I had a feeling the problem could be solved using only SQL but I couldn't figure out how exactly. Forgot how to think in sets.

I can use an SQL statement like this in a Spoon table input step wich would solve my problem

daeschbacher
04-22-2009, 09:18 AM
I just realized the query I gave you won't cross years. There is a solution but I don't have the time to write it out right now.

DEinspanjer
04-25-2009, 09:33 PM
I'm sure this wouldn't cover every use case of CDC, but you could use a Group By step to get the exact output you ask for above.

Group by expects the data to be sorted according to the keys it is grouping on. Whenever it detects a difference in one of the key values from what the previous row's key values were, it generates a new group.

You can use this to your advantage if your data is sorted by year/month but you are grouping on attr1/attr2. Every time one of those values change, it will generate a new group. Then you just output the year/month using the aggregate "First Value".

Attached is an example.

DEinspanjer
04-25-2009, 10:06 PM
The way I normally do something like this in SQL is with an identity column that you can use to control the self join.
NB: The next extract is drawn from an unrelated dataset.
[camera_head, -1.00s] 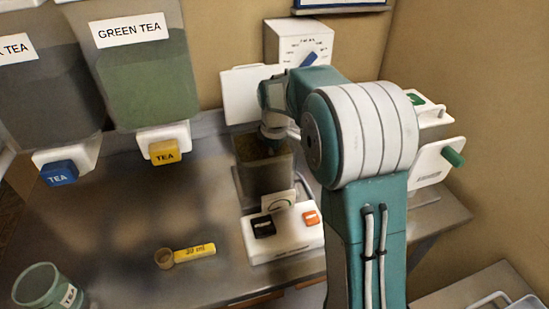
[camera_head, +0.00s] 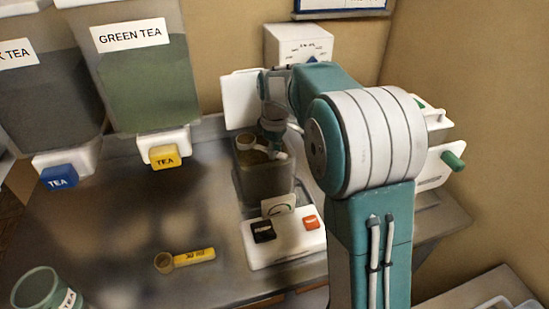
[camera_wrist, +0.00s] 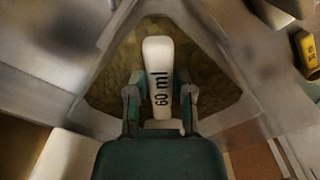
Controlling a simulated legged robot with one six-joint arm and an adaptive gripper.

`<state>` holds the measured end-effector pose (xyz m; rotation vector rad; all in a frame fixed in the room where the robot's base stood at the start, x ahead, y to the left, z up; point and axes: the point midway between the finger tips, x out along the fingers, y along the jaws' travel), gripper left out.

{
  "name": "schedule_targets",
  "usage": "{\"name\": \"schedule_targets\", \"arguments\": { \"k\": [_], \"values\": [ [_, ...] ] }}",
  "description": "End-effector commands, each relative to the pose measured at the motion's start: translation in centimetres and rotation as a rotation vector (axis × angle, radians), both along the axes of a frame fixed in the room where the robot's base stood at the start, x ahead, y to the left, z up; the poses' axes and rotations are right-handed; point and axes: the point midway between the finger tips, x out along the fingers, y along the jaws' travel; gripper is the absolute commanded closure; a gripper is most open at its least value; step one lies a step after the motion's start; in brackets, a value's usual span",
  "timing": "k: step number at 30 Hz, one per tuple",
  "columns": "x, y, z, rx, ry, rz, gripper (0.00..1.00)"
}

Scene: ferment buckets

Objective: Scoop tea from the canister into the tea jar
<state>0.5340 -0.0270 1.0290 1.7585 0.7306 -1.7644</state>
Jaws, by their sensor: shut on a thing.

I've attached a sample of that transformation.

If you know that you'll only have one row per year/month, and you will not have any missing years or months, then you could use this SQL to wrap over the year and skip the identity column:

SELECT *
FROM cdc_test a
LEFT JOIN cdc_test b ON (
(a.year = b.year AND a.month - 1 = b.month)
OR (a.year - 1 = b.year AND a.month = 1 AND b.month = 12)
)
WHERE a.attribute_1 <> b.attribute_1
OR a.attribute_2 <> b.attribute_2
OR b.id IS NULL

MattCasters
04-27-2009, 03:39 AM
Just for completeness I would like to add that I'm working with the folks from SQLStream (http://www.sqlstream.com/) to add their real-time capabilities to PDI. This integration will allow for transformations that never end and give you access to changes the moment they occur. The results of that work should appear in the course of the next couple of months.